En el caso de El techo, la fábula sensitiva que enhebra tiene un segundo momento de despliegue cuando los personajes deciden emprender sobre la realidad una de las probables soluciones a sus problemas (económicos). Para ello, inauguran una pizzería. De allí en lo adelante, el tono contemplativo muta, suplantado por un relato de peripecias y sucesos que abren el universo de intercambios a otros personajes y complicaciones. La densidad existencial se disipa, así como el repertorio de gamas emocionales. El tono de la puesta en escena pierde brillo, se vuelve funcional. Y con menos tiempo de elaboración del necesario, se precipita un desenlace que requirió mejor tejido, otros matices.

Patricia Ramos pone en evidencia con El techo a un tiempo las fortalezas y las debilidades de la producción independiente en Cuba. Con pocos recursos y experiencia, más un diseño de producción frágil, la puesta en escena dependió demasiado del azar, de la contingencia no del todo bien resuelta. El trabajo con los actores, que debió consumir parte considerable de la inteligencia expresiva del proyecto, se vio afectado por la omnipresente casualidad. Ello se advierte en el esfuerzo sobre los protagonistas, en desmedro de intérpretes secundarios que tienen un desempeño muy desigual. Hasta cierto grado, El techo padece de la maldición consustancial a las producciones pequeñas, que deben aspirar a obtener un nivel de complejidad alto con apenas lo mínimo. El esfuerzo general de realización parece haber desgastado, hasta casi dejar sin fuerzas, una puesta en escena que luce agobiada por lo complejo de la tarea.

De ahí que El techo luzca como una tentativa desbalanceada de proponer un examen de la condición moral del presente. Acaso el cine cubano reciente haya (para escapar de la fastidosa ambición de trascendencia) rehuido los relatos totalizadores y de ambición fabulosa, para refugiarse en las historias-de-todos-los-días; pero no debería, por omisión, recalar en la autoindulgencia. Porque la fábula aquí termina conciliando las diferencias entre unos personajes a los que la directora-guionista trata con una compasión maternal: Anita y Yasmani se acaban descubriendo más allá del aprecio infantil y el apego fraterno. Mientras que Vito ha realizado el sueño de irse a Italia, a ellos se les revela que su realización existencial está allí mismo, a su alcance.
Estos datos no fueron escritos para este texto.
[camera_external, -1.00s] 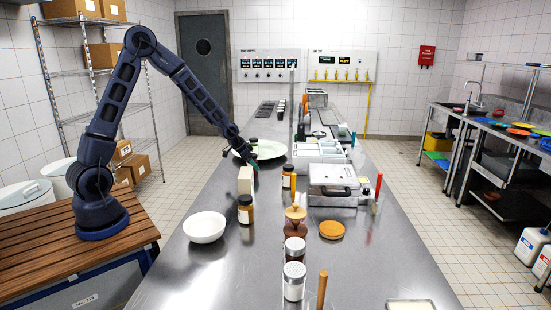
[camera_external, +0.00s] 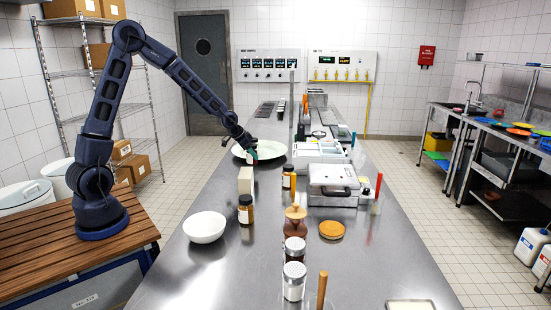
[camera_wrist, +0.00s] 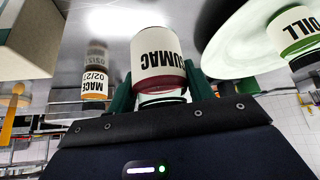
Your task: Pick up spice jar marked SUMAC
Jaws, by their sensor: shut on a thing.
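The spice jar marked SUMAC (camera_wrist: 157,52) fills the top middle of the wrist view, with a white label and a dark red band, its lettering upside down. My gripper (camera_wrist: 160,88) has its green fingers on either side of the jar and is shut on it. In the external view my gripper (camera_external: 251,158) is over the far-left part of the steel counter, at the front of the large pale plate (camera_external: 272,150). The jar is small there and partly covered by the fingers.
A beige box (camera_external: 245,181), two brown jars (camera_external: 246,210) (camera_external: 287,178) and a white bowl (camera_external: 204,227) stand nearer on the counter.

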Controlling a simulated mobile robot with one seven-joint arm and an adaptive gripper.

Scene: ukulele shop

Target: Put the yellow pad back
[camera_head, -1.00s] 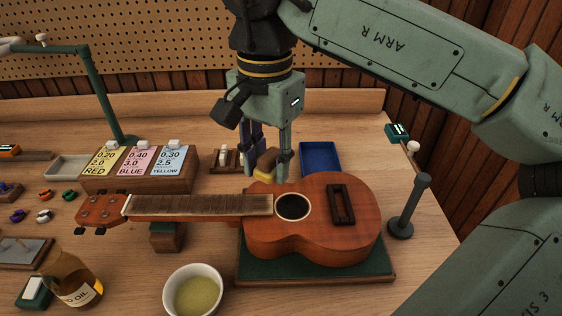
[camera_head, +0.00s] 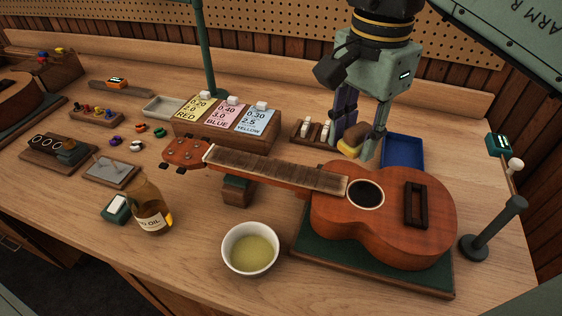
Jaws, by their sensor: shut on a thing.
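The yellow pad (camera_head: 349,148) has a brown upper part and a yellow lower part. My gripper (camera_head: 356,152) points down and is shut on it, with one finger on either side. The pad is behind the ukulele (camera_head: 415,220), near where the neck meets the body, and to the left of the blue tray (camera_head: 403,151). I cannot tell whether the pad's underside touches the bench. The ukulele's edge and a finger hide part of it.
The ukulele lies on a green mat (camera_head: 310,250). A bowl of yellowish liquid (camera_head: 250,248) and an oil bottle (camera_head: 150,208) stand in front. A small wooden rack (camera_head: 313,133) and card block (camera_head: 226,125) are left of the gripper. A post (camera_head: 497,225) stands at the right.

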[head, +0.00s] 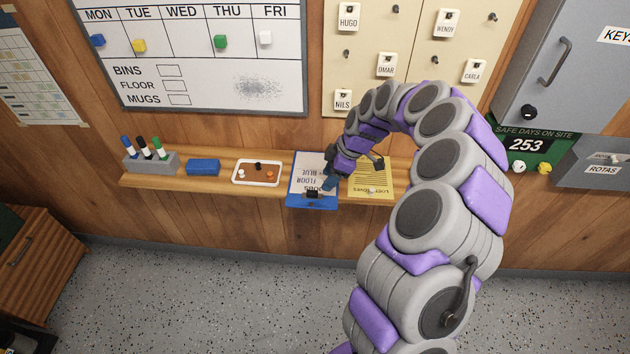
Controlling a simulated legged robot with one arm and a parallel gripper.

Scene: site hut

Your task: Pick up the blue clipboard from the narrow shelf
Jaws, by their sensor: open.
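The blue clipboard (298,201) lies on the narrow wooden shelf (224,186), its front edge at or slightly past the shelf's front edge. It carries a white sheet with upside-down writing and has a dark clip at the near end. My gripper (350,172) is at the clipboard's right side, its jaws spread. One dark finger appears over the clipboard's right part, the other over the yellow sheet to the right. I cannot tell whether either finger touches anything. My arm comes in from the lower right and hides part of the shelf.
A yellow sheet (372,187) lies just right of the clipboard. To the left are a white tray (243,183) with small pieces, a blue block (203,167) and a grey pen holder (151,163). A whiteboard (195,45) and tag board (352,45) hang above. The floor is clear.

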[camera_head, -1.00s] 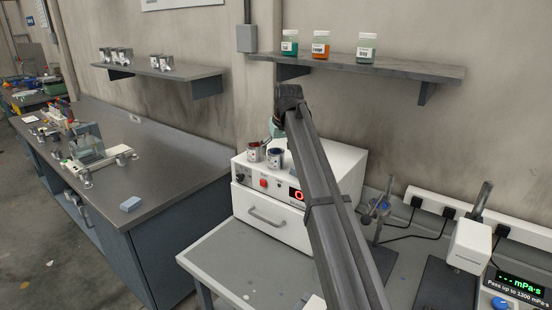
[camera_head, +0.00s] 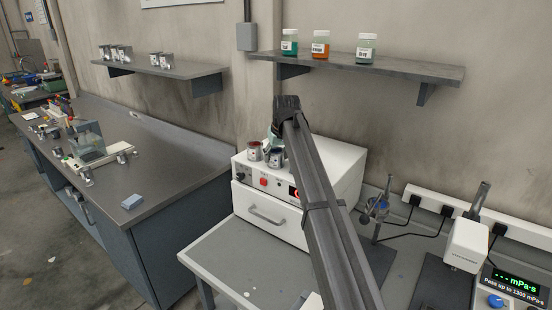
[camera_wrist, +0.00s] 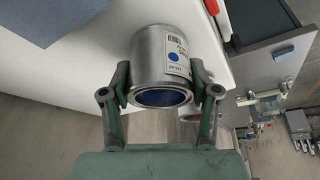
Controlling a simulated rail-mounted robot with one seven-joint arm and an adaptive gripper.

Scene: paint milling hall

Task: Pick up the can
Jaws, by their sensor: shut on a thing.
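A metal can (camera_wrist: 153,52) with a white label, a blue dot and dark blue inside sits between the two green fingers of my gripper (camera_wrist: 161,82) in the wrist view. The fingers are shut on its sides near the open rim. In the head view this can (camera_head: 277,159) is on or just above the white cabinet, partly behind my arm. I cannot tell whether it touches the top. My gripper (camera_head: 270,140) is small and partly hidden there. Another can (camera_head: 254,152) with red paint stands just left of it.
The white cabinet (camera_head: 265,214) with a drawer and red button stands on a grey table (camera_head: 225,262). A wall shelf (camera_head: 400,67) with several jars is above. A stand (camera_head: 376,208) and a viscosity meter (camera_head: 467,246) are at right. A bench (camera_head: 165,165) with equipment is at left.

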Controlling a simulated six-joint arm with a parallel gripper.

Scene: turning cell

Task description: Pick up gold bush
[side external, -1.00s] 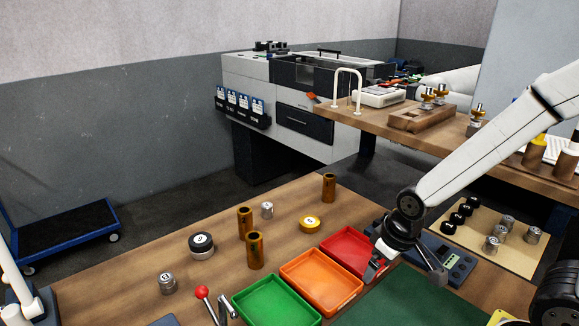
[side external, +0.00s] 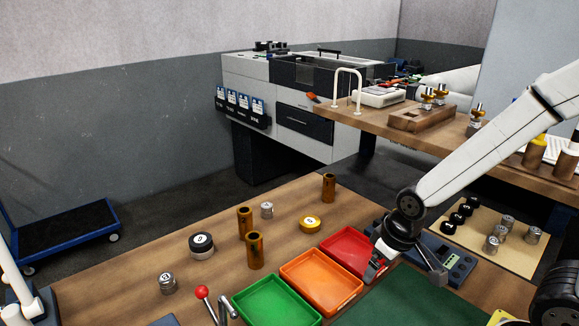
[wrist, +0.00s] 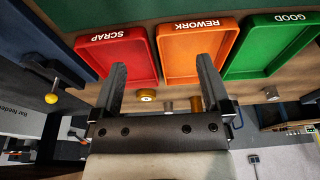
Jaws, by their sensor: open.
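A short gold round piece (side external: 310,224) with a pale marked top stands on the wooden bench behind the red tray. It also shows in the wrist view (wrist: 147,96), between my fingers in the picture but beyond them. Three taller brown-gold cylinders stand nearby: one at the back (side external: 329,187), one in the middle (side external: 245,223) and one in front (side external: 255,250). My gripper (side external: 407,272) is open and empty, above the bench by the right edge of the red tray.
Red (side external: 346,250), orange (side external: 321,282) and green (side external: 277,300) trays stand in a row in front. Silver pieces (side external: 267,210) and a black-topped piece (side external: 201,245) stand on the bench. A red-knobbed lever (side external: 202,292) rises at the front. A blue device (side external: 446,252) is right of my gripper.

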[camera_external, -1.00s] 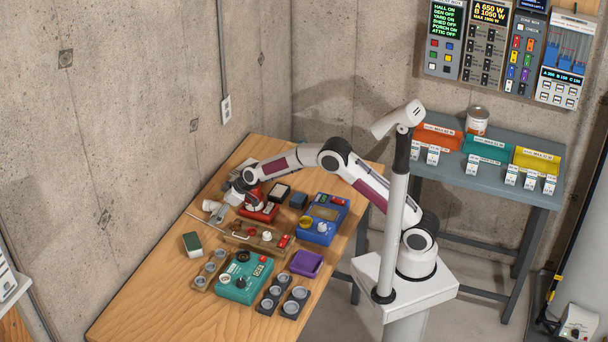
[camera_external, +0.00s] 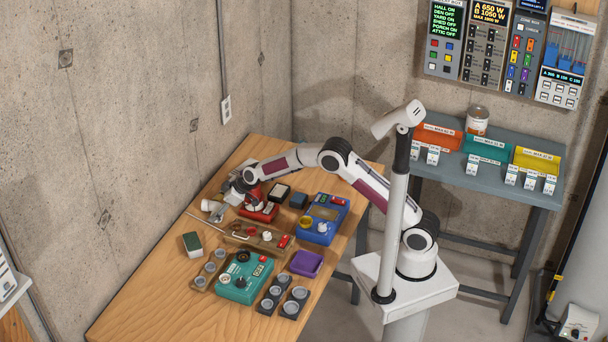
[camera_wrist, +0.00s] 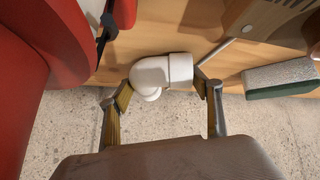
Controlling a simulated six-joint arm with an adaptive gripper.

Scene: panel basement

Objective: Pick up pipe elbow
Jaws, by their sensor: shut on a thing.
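The white pipe elbow (camera_wrist: 160,73) is between the two fingers of my gripper (camera_wrist: 165,85) in the wrist view. The fingers press on its left and right sides. In the external view my gripper (camera_external: 222,204) is low at the far left edge of the wooden table, and the elbow is a small pale shape there, partly hidden by it. Whether the elbow touches the table top is hard to tell.
A red device (camera_external: 260,212) stands close beside my gripper and fills the left of the wrist view. A green-and-white block (camera_external: 193,244) lies nearer. A teal box (camera_external: 244,278), a blue box (camera_external: 322,220) and a purple tray (camera_external: 306,264) crowd the table. The near left table is clear.
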El plano final, sentados al borde de una azotea, otra vez fantaseando con emprender un negocio propio que les garantice una subsistencia digna, tiene el vértigo del salto al vacío. Ese universo fabular posee una moraleja tenue que nos implica a todos y que conecta a El techo con las alegorías nacionales que también pululan en el arte cubano: somos lo que decidimos hacer con nuestro tiempo y lugar en el orden de las cosas.